PROVIDED DATA:
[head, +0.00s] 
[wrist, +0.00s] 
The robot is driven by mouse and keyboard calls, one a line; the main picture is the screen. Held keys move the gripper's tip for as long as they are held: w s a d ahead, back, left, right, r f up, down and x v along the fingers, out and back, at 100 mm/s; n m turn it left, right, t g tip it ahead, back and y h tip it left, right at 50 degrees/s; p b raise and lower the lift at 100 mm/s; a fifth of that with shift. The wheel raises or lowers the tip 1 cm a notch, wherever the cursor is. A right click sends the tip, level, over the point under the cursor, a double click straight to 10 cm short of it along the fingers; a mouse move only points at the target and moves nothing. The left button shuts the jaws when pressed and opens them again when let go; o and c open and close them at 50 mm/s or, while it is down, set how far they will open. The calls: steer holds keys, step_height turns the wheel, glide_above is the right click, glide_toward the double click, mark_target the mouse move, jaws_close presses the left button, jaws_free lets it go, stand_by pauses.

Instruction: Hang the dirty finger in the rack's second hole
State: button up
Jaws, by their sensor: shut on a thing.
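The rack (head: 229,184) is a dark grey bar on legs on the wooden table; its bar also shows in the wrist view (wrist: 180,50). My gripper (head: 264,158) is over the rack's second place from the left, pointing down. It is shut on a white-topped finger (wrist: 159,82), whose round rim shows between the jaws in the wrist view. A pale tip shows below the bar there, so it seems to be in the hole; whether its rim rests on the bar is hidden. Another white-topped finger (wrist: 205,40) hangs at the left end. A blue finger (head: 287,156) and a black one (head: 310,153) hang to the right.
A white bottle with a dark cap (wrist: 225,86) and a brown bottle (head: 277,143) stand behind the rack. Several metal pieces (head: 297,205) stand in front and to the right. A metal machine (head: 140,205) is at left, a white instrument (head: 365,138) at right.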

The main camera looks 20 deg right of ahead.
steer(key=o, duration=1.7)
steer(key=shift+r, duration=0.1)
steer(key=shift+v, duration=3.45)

TO BE DONE:
Select all lines in the listing that include the word "button".

TASK OUTPUT:
The robot is driven by mouse and keyboard calls, one a line; the main picture is the screen. Held keys move the gripper's tip for as long as they are held: w s a d ahead, back, left, right, r f up, down and x v along the fingers, out and back, at 100 mm/s; n m turn it left, right, t g tip it ahead, back and y h tip it left, right at 50 degrees/s; p b raise and lower the lift at 100 mm/s; a fifth of that with shift. The wheel raises or lowers the tip 1 cm a notch, wherever the cursor is. A right click sends the tip, level, over the point under the cursor, a double click straight to 10 cm short of it along the fingers; a mouse move only points at the target and moves nothing. The left button shuts the jaws when pressed and opens them again when let go; o and c open and close them at 50 mm/s or, while it is down, set how far they will open. The calls: steer holds keys, step_height turns the wheel, glide_above is the right click, glide_toward the double click, mark_target the mouse move, jaws_close presses the left button, jaws_free lets it go, stand_by pauses.
State: button up

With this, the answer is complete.